#### [Work to be completed]
Repeat the data below exactly, dropping any pictures it holds.
****************
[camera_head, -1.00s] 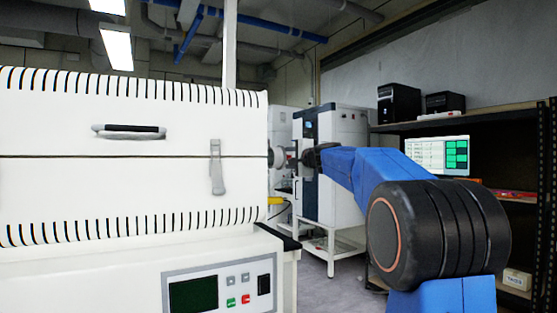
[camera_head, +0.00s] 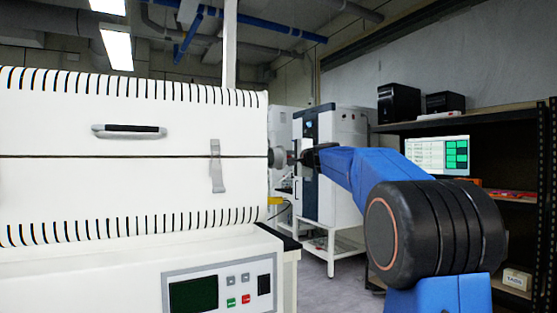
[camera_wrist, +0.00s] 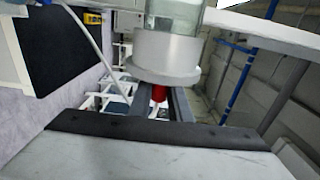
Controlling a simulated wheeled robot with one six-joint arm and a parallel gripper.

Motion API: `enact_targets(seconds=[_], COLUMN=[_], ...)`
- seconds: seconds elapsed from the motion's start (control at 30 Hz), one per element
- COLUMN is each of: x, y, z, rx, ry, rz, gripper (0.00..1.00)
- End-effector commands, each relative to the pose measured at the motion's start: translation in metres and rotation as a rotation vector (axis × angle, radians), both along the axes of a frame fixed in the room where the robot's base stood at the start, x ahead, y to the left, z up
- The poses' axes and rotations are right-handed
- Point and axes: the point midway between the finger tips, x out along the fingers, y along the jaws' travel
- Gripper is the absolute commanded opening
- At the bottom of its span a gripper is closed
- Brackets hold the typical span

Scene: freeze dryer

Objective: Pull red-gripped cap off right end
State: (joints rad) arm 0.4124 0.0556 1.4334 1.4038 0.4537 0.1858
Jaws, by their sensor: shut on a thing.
****************
#### [The answer]
[camera_head, -1.00s] 
[camera_head, +0.00s] 
[camera_wrist, +0.00s] 
Controlling a simulated wheeled robot with one six-joint arm and a parallel gripper.

Motion API: `enact_targets(seconds=[_], COLUMN=[_], ...)`
- seconds: seconds elapsed from the motion's start (control at 30 Hz), one per element
- COLUMN is each of: x, y, z, rx, ry, rz, gripper (0.00..1.00)
- End-effector commands, each relative to the pose measured at the motion's start: translation in metres and rotation as a rotation vector (axis × angle, radians), both along the axes of a frame fixed in the room where the robot's base stood at the start, x ahead, y to the left, z up
- The poses' axes and rotations are right-handed
- Point and axes: the point midway between the finger tips, x out along the fingers, y along the jaws' travel
- Gripper is the absolute commanded opening
- At the bottom of its span a gripper is closed
- Brackets hold the typical span

Scene: freeze dryer

Objective: Pull red-gripped cap off right end
State: (joints rad) arm 0.4124 0.0556 1.4334 1.4038 0.4537 0.1858
Jaws, by their sensor: shut on a thing.

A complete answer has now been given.